Meditation - http://gorosart.deviantart.com

segunda-feira, 17 de novembro de 2014

Tenshingoso

   A última kata a ser criada é da autoria de Shigeru Egami e chama-se Tenshingoso, 天真五相.

Ten, 天: Céu;
Shin, 真: Verdade;
Go, 五: cinco;
So, 相: aspecto, fase.

   Juntos, os kanjis podem ser traduzidos como "as cinco expressões da verdade universal," e esta kata ensina-nos tanto... não apenas sobre o mundo, mas sobre a parte do mundo que está dentro de nós.
   No início estamos enrolados, aguardando pacientemente como um embrião adormecido, até que nascemos e crescemos e expandimos em direcção ao céu; olhamos para trás sem deixar de encarar o futuro e aprendemos com os nossos antepassados; viramos a atenção para a frente e mergulhamos as mãos na matéria, lentamente, até batermos no fundo, e aí percebemos que há algo mais e começamos a elevar-nos até que abrimos o véu e temos um vislumbre do que está além; recolhemos tudo o que aprendemos, tudo o que possuímos, e oferecemos tudo; no final, se sobrar, ficamos com um pouco para nós; definhamos, morremos e voltamos ao início.  

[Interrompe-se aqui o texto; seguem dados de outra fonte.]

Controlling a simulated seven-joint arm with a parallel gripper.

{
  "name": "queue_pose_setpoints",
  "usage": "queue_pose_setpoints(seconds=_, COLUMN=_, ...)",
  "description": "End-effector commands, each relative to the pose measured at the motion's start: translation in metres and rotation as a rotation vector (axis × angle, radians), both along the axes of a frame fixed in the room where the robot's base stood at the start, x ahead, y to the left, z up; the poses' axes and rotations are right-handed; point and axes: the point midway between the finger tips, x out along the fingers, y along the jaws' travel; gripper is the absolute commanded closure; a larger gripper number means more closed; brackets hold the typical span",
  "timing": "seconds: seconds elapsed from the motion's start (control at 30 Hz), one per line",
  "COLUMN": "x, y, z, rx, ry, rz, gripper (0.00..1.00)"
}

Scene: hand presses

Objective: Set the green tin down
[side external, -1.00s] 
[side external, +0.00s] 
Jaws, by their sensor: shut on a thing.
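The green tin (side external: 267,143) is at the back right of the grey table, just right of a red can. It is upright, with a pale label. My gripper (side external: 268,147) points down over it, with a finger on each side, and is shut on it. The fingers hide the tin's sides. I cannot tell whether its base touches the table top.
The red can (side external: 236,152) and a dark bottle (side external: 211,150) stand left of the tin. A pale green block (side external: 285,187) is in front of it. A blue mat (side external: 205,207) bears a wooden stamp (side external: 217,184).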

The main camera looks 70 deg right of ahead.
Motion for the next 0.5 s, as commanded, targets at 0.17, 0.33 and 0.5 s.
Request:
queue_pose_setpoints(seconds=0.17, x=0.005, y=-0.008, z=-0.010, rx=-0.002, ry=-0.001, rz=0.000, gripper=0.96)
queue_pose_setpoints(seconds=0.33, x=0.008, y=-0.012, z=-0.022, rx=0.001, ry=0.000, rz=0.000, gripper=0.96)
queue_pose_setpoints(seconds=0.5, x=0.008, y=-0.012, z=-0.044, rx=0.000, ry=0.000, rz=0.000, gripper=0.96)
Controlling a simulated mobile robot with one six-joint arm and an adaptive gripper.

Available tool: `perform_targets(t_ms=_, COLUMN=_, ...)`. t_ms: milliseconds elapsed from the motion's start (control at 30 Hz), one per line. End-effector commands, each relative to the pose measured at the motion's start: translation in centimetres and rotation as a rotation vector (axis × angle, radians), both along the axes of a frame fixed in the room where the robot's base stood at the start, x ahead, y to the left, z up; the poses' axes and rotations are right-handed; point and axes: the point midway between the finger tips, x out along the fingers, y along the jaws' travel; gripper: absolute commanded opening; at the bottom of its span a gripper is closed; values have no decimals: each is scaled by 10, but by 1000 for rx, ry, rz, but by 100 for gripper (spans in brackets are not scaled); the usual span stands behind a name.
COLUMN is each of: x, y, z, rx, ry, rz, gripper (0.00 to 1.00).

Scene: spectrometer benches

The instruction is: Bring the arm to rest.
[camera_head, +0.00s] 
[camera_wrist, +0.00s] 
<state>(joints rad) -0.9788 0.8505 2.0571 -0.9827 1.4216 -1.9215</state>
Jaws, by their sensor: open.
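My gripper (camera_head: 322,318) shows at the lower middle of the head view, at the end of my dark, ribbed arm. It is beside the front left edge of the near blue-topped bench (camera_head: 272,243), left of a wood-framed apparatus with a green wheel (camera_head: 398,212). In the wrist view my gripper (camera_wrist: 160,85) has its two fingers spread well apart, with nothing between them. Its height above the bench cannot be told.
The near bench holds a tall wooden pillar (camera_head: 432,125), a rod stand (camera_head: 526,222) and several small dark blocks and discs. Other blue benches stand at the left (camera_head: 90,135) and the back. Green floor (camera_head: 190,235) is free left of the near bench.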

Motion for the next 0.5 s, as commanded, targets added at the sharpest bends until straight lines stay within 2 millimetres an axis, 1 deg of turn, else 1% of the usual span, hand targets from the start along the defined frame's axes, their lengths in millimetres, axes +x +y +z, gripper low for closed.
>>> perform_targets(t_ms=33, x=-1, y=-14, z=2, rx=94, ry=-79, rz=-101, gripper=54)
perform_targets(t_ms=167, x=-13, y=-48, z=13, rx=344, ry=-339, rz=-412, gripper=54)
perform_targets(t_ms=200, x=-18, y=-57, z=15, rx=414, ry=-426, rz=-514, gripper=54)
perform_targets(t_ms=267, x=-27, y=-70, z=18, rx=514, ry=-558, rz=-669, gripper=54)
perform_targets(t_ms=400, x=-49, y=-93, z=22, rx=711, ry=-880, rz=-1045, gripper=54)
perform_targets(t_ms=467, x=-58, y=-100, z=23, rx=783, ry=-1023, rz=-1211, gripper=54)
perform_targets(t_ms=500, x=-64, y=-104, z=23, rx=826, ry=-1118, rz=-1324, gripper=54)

   E esta é apenas uma das interpretações da Tenshingoso. Podemos vê-la como o ciclo da água, com várias fases como o gelo, o vapor, as nuvens, os raios, a chuva, mas também como os cinco elementos, terra, água, madeira, fogo e metal, cada um representado por um conjunto de órgãos no nosso corpo. Podemos fazê-la em silêncio ou com som, dizendo A, E, I, O, U em cada uma das etapas, fazendo vibrar o dojo e a nossa alma enquanto o dizemos. Podemos compará-la às diferentes fases da nossa vida, quando estamos no útero e nascemos, depois a infância, a adolescência, e a idade adulta, quando somos mais velhos, até que morremos.

   A Tenshingoso pode ainda ser feita em conjunto, com um parceiro a agarrar-nos as mãos, e aí ela ensina-nos a forma correcta de lidarmos com o outro. Se o agarrarmos com força, com medo de o largar, então iremos perdê-lo mal ele se começar a mexer, mas se formos com ele, acompanhando e sentindo cada um dos seus movimentos, sendo conduzidos mas também conduzindo, então estaremos os dois a trabalhar por algo maior, e quando alcançamos essa união, tudo corre bem e a sensação é incrível.

   E tudo isto numa kata tão simples:

Há muitas formas de fazer a Tenshingoso. Aqui está representado apenas uma delas.

quinta-feira, 13 de novembro de 2014

Larga o que não precisas

   Muitas vezes dizem-nos que o verdadeiro treino de Karate só começa em cinto preto e que até lá só estamos a largar o que não precisamos. Mas claro que isto não é inteiramente verdade. Aprendemos várias técnicas desde o cinto branco, só que estas técnicas servem sobretudo para nos desafiar e fortalecer o espírito.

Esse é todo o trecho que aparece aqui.